- GIVEN DATA
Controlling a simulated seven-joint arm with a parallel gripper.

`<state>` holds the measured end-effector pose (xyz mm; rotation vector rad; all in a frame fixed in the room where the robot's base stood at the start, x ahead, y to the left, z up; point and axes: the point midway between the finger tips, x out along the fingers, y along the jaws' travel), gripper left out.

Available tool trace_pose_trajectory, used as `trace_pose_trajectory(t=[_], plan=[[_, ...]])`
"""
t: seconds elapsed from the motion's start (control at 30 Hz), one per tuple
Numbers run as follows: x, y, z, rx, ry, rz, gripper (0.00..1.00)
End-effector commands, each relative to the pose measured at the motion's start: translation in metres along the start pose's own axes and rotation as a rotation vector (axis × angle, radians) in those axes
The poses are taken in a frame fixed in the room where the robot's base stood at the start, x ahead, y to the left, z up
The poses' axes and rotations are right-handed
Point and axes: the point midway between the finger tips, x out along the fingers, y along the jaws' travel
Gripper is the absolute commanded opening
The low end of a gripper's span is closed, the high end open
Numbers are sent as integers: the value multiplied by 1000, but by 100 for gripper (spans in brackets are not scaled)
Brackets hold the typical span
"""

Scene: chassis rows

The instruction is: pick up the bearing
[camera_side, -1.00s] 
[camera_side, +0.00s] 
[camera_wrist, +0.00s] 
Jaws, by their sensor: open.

- WRITTEN EXERCISE
Type the material above out again, exactly.

- EXERCISE ANSWER
Controlling a simulated seven-joint arm with a parallel gripper.

`<state>` holds the measured end-effector pose (xyz mm; rotation vector rad; all in a frame fixed in the room where the robot's base stood at the start, x ahead, y to the left, z up; point and axes: the point midway between the finger tips, x out along the fingers, y along the jaws' travel), gripper left out.

Available tool trace_pose_trajectory, used as `trace_pose_trajectory(t=[_], plan=[[_, ...]])`
"""
t: seconds elapsed from the motion's start (control at 30 Hz), one per tuple
Numbers run as follows: x, y, z, rx, ry, rz, gripper (0.00..1.00)
End-effector commands, each relative to the pose measured at the motion's start: translation in metres along the start pose's own axes and rotation as a rotation vector (axis × angle, radians) in those axes
The poses are taken in a frame fixed in the room where the robot's base stood at the start, x ahead, y to the left, z up
The poses' axes and rotations are right-handed
Point and axes: the point midway between the finger tips, x out along the fingers, y along the jaws' travel
Gripper is the absolute commanded opening
The low end of a gripper's span is closed, the high end open
Numbers are sent as integers: the value multiplied by 1000, but by 100 for gripper (spans in brackets are not scaled)
Brackets hold the typical span
"""

Scene: chassis rows

The instruction is: pick up the bearing
[camera_side, -1.00s] 
[camera_side, +0.00s] 
[camera_wrist, +0.00s] 
Jaws, by their sensor: open.

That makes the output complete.